Speaker 1: You can’t be the only one who has the question. I mean, you were telling me this and I have quite honestly, I just would like to say to the issue I why my listeners that Madison texted me on a weekend we have to talk about the Brigham Young Virginity Club and I was out enjoying my life and I was like, What the fuck is happening here? So I still I don’t think you’re alone. You did bring this to my attention, but you can’t be alone.

Speaker 2: And I am not. And I have found tweets and TikTok spanning months from people wondering the same thing. Here’s here’s a little snippet.


Speaker 3: So I was just chilling in bed planning content. And I was brought to this lovely Instagram here via Twitter, and I’m all for virginity, abstinence, whatever floats your boat.
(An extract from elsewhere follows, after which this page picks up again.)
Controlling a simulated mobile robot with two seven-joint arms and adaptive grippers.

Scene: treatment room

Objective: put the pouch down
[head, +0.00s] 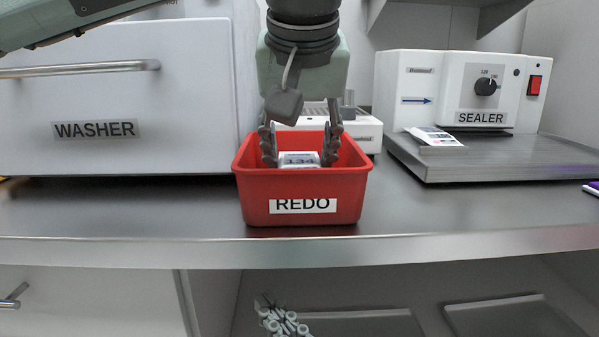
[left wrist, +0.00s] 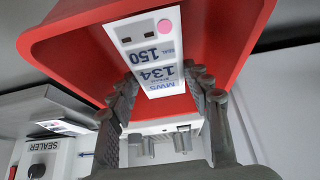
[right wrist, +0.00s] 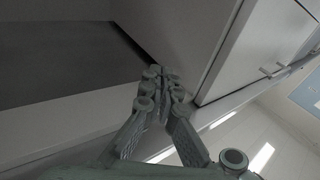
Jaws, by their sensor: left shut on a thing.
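The pouch (head: 299,159) is white with a printed label; in the left wrist view its label (left wrist: 150,55) reads 134 and 150 and has a pink dot. It is inside the red bin marked REDO (head: 255,208). My left gripper (head: 300,160) reaches down into the bin from above, shut on the pouch with a finger on each side. The bin's floor and the pouch's lower end are hidden in the head view. My right gripper (right wrist: 162,80) is empty, its fingertips together, low in front of the counter; it also shows at the bottom of the head view (head: 281,316).
The bin stands near the front edge of the steel counter (head: 180,215). The washer (head: 130,100) is left, the sealer (head: 455,90) right with a printed packet (head: 435,136) on its plate. A white device (head: 365,130) stands behind the bin. Counter beside the bin is clear.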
I really don’t judge people, but Birmingham Young University’s virginity clubs approach is old. So this is what caught my attention on Twitter. It says was.

Speaker 2: So I’m not alone.

Speaker 1: Clearly.

Speaker 2: And I wanted us to be able to provide an answer to my community.

Speaker 1: I feel like you’re framing this as a general service the world, when I really feel like you would have gone on this investigation if you weren’t getting paid for it anyway.

Speaker 2: I went on this whole investigation, essentially lying in my bed on a Saturday night. Yes, that is true. But if we pretend it’s for work, it was panic.

Speaker 2: So the first thing we did and here’s where I’d divulge trade secrets is someplace I often start in Internet reporting. When you want to find out who runs, say, an Instagram account is to try and log in as that Instagram account and then say You forgot your password. Because when you do that, it’ll show you a censored version of a cell phone number or an email associated with the account.

Speaker 1: Yeah, this is a security issue.

Speaker 2: Yeah, this is. This is not on us. And I see. Why am I issue? This is on Facebook.

Speaker 1: Instagram, Twitter, every single website that when you say I forgot my password, it gives out the last four digits of your phone number and or the first and last letter of your email address. We are just taking advantage of the security with.


Speaker 2: If we can exploit this privacy loophole, imagine what someone with skill could do. And we use this method to look into a whole bunch of accounts. When we discovered that there’s not only the BYU Virginity Club Instagram account, but that the BYU Virginity Club Instagram account was following a network of Virginity clubs at universities all over the place.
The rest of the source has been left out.